Recorded data

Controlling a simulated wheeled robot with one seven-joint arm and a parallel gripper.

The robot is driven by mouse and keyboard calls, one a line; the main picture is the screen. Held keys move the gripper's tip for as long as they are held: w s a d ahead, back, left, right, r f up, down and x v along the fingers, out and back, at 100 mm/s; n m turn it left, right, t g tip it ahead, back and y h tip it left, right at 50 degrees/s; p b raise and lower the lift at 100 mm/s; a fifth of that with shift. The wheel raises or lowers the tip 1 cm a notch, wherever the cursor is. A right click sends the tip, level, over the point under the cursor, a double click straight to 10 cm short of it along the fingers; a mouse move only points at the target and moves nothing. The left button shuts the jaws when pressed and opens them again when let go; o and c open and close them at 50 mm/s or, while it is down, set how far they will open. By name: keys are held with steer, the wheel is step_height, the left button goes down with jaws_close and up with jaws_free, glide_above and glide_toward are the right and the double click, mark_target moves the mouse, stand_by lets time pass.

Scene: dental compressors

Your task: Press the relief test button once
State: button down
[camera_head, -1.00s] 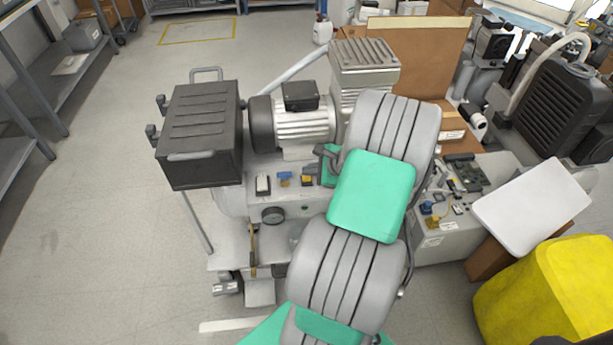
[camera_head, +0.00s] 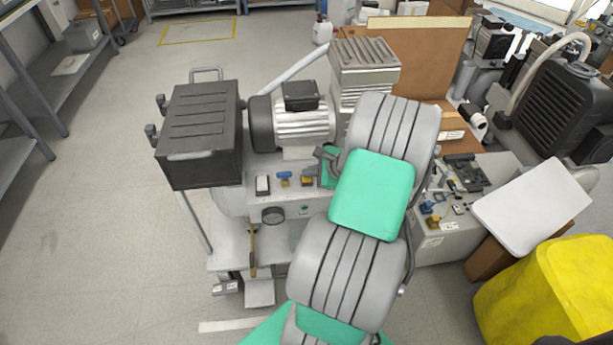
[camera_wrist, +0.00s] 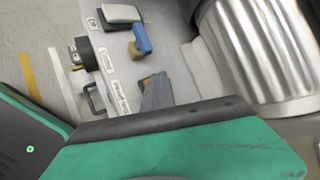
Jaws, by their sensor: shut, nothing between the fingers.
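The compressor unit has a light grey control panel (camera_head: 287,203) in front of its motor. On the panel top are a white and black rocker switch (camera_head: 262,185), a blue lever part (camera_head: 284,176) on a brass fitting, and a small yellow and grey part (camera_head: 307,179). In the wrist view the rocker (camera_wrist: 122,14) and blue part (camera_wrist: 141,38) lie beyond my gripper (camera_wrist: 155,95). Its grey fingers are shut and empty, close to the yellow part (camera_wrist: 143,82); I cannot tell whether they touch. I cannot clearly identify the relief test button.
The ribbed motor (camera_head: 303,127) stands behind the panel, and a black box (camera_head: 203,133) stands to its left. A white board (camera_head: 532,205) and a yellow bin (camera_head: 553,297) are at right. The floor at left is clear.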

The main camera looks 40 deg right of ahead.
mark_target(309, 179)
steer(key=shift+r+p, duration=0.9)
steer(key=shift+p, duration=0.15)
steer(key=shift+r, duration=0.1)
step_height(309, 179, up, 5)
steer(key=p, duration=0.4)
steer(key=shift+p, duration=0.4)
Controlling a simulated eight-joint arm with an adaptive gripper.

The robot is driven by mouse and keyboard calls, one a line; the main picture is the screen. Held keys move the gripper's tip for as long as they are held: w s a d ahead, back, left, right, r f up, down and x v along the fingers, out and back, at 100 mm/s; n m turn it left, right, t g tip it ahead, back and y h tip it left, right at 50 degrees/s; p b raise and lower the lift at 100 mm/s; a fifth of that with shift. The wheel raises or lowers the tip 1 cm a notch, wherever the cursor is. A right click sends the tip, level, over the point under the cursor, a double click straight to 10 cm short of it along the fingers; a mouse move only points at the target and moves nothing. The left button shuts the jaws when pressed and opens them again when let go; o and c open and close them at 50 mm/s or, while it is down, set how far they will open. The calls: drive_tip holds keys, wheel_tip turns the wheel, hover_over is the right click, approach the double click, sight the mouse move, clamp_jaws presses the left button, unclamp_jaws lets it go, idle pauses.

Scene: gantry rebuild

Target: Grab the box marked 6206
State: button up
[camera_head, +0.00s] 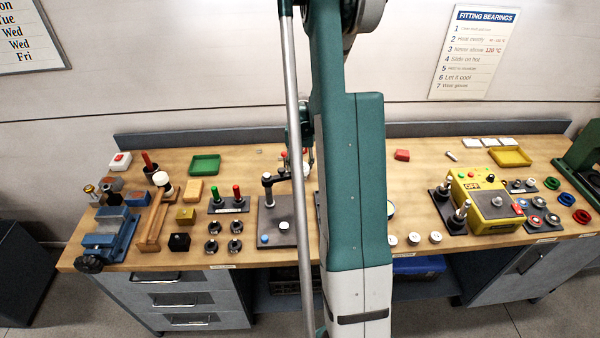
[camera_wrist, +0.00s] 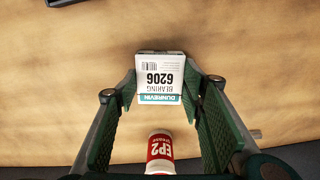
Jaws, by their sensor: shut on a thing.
---
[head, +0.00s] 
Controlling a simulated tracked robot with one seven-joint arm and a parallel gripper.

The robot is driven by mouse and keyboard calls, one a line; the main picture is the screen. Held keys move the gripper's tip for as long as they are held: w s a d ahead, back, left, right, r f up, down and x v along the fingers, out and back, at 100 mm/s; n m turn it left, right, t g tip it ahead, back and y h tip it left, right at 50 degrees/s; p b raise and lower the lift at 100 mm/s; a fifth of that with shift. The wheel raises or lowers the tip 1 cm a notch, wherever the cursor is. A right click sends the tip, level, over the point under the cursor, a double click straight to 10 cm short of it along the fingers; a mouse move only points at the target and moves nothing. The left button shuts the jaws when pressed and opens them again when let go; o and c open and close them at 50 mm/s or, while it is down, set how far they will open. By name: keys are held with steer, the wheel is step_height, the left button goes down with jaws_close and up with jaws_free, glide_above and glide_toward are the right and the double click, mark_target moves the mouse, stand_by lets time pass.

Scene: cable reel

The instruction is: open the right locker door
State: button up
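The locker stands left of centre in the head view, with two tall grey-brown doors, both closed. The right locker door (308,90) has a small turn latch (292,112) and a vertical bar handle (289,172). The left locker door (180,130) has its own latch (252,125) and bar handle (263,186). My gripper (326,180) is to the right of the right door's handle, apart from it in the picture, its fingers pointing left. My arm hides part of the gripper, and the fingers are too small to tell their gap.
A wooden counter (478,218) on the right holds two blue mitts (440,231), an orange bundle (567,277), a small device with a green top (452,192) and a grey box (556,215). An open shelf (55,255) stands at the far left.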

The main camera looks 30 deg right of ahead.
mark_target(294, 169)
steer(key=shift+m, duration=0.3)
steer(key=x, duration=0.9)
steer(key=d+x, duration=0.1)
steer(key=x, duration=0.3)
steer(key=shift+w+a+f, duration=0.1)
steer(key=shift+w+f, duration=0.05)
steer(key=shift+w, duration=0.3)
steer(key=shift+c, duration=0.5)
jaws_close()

# Task directions:
From the entries above, copy each line holding "Scene".

# Response to the exercise:
Scene: dental compressors
Scene: gantry rebuild
Scene: cable reel

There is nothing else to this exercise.